### Written task
Pick out each line containing the string "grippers".

··· Data section

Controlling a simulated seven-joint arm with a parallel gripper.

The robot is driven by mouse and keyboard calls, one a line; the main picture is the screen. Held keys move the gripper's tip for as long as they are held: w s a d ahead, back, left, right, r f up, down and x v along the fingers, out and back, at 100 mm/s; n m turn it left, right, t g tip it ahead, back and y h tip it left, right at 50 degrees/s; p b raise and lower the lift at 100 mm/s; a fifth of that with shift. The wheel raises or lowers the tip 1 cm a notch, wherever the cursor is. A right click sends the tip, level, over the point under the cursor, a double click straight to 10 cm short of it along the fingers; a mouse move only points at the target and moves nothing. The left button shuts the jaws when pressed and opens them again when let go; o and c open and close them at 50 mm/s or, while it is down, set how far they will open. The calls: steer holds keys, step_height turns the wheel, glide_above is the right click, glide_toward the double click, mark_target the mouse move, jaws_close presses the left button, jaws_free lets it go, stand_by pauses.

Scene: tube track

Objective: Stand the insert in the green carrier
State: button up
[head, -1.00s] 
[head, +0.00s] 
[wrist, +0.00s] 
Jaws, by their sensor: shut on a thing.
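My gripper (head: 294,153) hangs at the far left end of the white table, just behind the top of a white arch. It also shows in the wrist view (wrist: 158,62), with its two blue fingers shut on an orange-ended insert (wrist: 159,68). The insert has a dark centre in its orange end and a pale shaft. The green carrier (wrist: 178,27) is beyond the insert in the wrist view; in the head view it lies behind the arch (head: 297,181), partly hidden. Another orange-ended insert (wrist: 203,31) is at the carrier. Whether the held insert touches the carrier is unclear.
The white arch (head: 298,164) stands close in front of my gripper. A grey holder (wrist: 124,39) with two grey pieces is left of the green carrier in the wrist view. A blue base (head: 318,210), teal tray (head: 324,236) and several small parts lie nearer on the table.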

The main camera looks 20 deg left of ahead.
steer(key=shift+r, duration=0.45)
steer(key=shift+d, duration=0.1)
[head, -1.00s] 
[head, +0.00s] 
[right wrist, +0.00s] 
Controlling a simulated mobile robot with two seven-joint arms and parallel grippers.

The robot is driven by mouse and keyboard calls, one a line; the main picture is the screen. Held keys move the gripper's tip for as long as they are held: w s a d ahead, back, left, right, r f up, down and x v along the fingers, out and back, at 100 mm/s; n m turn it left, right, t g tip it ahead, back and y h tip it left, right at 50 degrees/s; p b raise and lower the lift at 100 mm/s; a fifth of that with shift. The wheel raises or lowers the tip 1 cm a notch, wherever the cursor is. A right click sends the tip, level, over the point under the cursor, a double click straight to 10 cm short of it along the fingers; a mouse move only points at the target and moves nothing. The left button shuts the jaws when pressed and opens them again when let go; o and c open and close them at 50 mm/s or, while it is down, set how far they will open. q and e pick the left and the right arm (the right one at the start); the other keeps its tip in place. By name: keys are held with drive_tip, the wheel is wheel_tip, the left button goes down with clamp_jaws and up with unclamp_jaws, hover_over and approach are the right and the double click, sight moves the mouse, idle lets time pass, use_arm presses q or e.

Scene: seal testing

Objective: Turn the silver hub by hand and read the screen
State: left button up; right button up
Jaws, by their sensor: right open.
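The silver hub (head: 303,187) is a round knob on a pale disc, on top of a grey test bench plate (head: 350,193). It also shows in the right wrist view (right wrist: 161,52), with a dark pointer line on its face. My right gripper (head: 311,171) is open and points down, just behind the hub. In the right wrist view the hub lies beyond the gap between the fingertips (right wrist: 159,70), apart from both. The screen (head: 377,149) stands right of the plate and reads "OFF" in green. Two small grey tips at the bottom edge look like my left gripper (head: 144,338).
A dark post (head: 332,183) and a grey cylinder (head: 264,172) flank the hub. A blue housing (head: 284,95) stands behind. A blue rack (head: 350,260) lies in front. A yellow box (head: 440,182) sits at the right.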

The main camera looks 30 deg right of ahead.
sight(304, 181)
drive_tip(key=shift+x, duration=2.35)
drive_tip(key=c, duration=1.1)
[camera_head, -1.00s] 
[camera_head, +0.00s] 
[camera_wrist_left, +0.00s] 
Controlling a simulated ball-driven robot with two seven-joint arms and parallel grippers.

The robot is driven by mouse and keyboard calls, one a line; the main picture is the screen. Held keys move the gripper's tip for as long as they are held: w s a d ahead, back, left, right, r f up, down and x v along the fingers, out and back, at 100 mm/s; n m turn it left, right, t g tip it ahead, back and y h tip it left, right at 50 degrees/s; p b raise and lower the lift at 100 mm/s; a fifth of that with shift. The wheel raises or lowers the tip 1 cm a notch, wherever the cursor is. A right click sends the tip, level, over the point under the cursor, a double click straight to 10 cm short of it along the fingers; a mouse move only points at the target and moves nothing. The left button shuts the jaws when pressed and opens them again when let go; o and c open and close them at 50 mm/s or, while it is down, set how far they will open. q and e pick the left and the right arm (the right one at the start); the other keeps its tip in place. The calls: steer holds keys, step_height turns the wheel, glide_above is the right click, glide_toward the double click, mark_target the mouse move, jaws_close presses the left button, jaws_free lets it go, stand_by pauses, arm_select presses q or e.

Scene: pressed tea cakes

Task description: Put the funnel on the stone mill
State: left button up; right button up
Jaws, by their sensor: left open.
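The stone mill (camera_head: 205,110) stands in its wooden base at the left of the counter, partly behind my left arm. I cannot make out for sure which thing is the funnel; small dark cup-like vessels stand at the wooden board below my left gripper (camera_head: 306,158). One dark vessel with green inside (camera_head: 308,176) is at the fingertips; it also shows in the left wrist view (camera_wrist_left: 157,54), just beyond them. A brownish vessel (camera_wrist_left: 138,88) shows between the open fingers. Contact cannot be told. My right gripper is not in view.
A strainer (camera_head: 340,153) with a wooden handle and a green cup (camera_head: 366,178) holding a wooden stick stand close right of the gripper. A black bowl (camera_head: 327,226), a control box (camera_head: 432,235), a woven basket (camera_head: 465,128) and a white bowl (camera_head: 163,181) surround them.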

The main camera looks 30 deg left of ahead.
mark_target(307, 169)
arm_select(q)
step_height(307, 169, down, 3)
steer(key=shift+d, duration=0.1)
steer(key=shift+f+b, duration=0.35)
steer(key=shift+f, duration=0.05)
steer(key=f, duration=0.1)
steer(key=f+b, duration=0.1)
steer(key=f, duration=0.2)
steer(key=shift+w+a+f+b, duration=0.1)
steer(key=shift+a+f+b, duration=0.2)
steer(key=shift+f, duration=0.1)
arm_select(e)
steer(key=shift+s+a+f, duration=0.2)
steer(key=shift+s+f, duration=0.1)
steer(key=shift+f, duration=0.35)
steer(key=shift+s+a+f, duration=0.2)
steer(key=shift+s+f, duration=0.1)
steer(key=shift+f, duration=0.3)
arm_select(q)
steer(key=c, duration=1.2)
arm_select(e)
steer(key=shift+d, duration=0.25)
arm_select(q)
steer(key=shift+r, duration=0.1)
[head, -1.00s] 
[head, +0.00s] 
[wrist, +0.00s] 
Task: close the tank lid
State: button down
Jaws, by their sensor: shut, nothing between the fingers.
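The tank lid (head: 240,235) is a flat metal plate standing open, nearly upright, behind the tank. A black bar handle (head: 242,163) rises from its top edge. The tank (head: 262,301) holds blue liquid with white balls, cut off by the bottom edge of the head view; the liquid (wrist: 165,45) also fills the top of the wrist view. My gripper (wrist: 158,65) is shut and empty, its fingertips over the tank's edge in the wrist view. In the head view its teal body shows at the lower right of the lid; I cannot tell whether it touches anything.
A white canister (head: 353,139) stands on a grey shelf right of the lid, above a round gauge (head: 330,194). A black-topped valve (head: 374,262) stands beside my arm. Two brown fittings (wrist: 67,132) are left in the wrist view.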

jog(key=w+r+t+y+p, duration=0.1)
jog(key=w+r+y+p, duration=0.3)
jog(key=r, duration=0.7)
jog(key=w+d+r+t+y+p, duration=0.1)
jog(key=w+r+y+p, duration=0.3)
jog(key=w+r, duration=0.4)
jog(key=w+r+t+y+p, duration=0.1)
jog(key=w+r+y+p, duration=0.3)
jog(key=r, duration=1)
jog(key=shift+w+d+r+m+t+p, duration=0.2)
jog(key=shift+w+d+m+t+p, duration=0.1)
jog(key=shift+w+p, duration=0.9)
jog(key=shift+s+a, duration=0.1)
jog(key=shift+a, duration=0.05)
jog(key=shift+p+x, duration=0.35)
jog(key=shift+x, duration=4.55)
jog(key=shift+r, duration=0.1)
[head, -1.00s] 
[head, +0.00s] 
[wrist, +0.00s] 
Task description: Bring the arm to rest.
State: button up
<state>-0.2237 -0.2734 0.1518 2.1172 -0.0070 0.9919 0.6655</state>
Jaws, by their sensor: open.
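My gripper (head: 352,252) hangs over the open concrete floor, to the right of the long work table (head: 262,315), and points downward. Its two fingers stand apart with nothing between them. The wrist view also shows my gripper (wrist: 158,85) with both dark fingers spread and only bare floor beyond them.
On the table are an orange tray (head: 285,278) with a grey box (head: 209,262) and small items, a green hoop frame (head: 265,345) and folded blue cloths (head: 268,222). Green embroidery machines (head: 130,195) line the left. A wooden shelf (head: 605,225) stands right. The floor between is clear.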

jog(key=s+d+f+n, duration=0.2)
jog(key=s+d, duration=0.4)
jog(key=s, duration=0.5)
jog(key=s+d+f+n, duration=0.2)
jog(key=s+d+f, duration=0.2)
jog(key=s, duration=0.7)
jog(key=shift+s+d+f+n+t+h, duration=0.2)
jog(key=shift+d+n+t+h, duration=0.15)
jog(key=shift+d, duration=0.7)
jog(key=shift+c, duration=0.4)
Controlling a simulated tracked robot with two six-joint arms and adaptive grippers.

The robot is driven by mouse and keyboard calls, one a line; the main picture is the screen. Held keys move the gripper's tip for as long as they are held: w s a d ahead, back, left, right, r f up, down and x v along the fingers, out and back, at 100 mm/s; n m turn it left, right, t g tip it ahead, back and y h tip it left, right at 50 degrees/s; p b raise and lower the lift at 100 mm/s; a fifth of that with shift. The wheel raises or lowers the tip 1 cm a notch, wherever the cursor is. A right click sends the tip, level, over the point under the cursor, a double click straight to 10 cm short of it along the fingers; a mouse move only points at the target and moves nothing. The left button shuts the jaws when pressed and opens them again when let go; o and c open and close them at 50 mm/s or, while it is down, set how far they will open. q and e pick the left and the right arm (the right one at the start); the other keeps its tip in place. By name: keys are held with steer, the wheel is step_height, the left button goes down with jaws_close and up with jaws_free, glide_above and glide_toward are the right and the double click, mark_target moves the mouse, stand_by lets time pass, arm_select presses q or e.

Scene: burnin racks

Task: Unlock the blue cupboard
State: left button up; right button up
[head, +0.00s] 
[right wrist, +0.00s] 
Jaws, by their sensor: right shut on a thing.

······

### Correct result
Controlling a simulated mobile robot with two seven-joint arms and parallel grippers.
Controlling a simulated ball-driven robot with two seven-joint arms and parallel grippers.
Controlling a simulated tracked robot with two six-joint arms and adaptive grippers.

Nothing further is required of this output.